Where Did My Money Go?

Having a Last Will and Testament is not the be-all and end-all for most estate plans. In order to have a proper estate plan, you must know how your assets are titled, and you must coordinate the manner in which your assets are titled with the provisions of your Will. Typically, a person has their Last Will and Testament drafted to read something such as the following: “I give, devise, and bequeath my entire estate to my spouse,” or “to my children, equally,” or “to my brother.”

When a person dies, their property passes in one of three ways: “by operation of law,” “by contract,” or “as part of their probate estate.”  Only property that passes as part of the testator’s probate estate passes in accordance with the terms of the testator’s Will. It is entirely possible that a testator’s estate could pass in a manner that bears no relation to the dispositive provisions of his Will.

For example, assume the following hypothetical:  Mr. Smith has a Will drafted through which he leaves his entire estate to his three children, equally. Mr. Smith’s estate consists of the following assets: a house that he owns jointly with his girlfriend, Ms. Jones, as joint tenants with rights of survivorship; a bank account that he owns jointly with his brother, and a 401(k) plan, with his ex-wife named as the beneficiary. Mr. Smith divorced a year ago, but he neglected to change the beneficiary designation on his 401(k) plan at the time of his death. Mr. Smith’s entire estate is worth $600,000.

Given these facts, Mr. Smith’s children will not receive one dime from their father’s estate, notwithstanding the fact that he died with $600,000 of assets. The house that he owned jointly with his girlfriend will pass to the girlfriend “by operation of law.”  Mr. Smith and the girlfriend owned the house as “joint tenants with rights of survivorship.” That means that when one of the joint tenants dies, the other joint tenant will own the entire house.

As for the bank account, the account will pass to Mr. Smith’s brother.  This is true irrespective of whether or not the brother made any contributions to the account. Mr. Smith and the brother own the bank account as joint tenants with rights of survivorship; this is the typical form of ownership for accounts held at financial institutions. When Mr. Smith died, his interest in the account passed automatically to the survivor, his brother.

A bank account is an example of property passing “by operation of law” and “by contract,” because the terms of the account, the contract, would, in all likelihood, specify rights of survivorship and a New Jersey statute directs that joint bank accounts pass to the survivor.

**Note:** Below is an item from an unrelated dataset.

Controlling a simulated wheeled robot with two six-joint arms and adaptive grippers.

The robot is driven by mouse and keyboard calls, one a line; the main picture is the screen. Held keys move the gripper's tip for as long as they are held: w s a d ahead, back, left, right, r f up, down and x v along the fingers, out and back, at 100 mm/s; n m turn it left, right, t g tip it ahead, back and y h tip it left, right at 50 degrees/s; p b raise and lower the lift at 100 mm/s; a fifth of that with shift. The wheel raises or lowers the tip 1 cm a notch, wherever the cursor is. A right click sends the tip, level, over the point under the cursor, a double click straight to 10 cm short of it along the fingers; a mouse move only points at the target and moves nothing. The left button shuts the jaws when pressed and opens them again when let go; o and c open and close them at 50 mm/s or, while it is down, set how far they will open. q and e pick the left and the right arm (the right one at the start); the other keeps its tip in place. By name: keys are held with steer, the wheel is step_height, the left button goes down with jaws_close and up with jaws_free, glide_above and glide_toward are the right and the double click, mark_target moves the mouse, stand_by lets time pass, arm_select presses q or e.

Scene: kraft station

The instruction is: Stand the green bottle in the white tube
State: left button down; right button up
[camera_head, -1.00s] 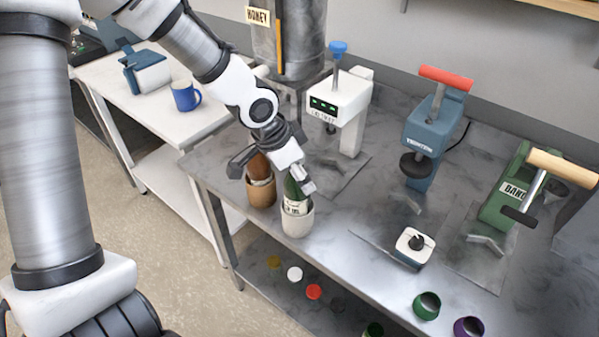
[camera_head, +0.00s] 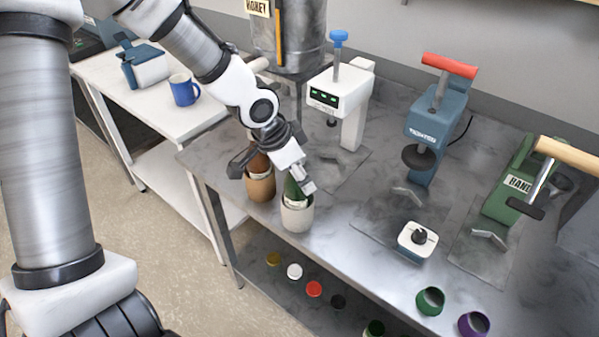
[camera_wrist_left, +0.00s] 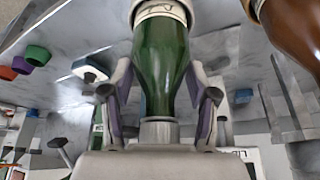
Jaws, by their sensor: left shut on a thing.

Finally, there is the 401(k) plan, with the ex-wife named as the designated beneficiary. Certainly, you would think that the ex-wife would not take the proceeds of the 401(k) account over the children who Mr. Smith has named in his Will. To make the hypothetical even more dire, assume that Mr. Smith had been married twice in his life and that the children are not the children of the ex-wife who is named as the beneficiary of the 401(k) plan.

Yet, the fact of the matter is, the ex-wife will take the 401(k) plan. Mr. Smith may have specifically directed in his Will that “my children are to receive my 401(k) plan with XYZ Corporation.”  This would not matter. Mr. Smith’s designated beneficiary is his ex-wife, and that is the person who will take the plan. This is an example of property passing “by contract.”

As stated, property that does not pass “by operation of law” or “by contract” passes as part of a person’s probate estate. Probate property goes to the beneficiaries named under a testator’s Will, or if a person dies without a Will, in which case they are said to have died “intestate,” their property passes according to the intestate succession statute.

The important thing to remember is that you need to coordinate the manner in which your assets are titled with the provisions of your Will. Joint accounts and beneficiary designations can cause your estate plan to become skewed in favor of one person.

When children are involved, you may believe that the child who holds the account with you jointly or is named as the beneficiary of your retirement plan, will share the asset with the other children, but he or she has no obligation to share. And, compelling that child to comply with your wishes could cost your estate tens of thousands of dollars in legal fees.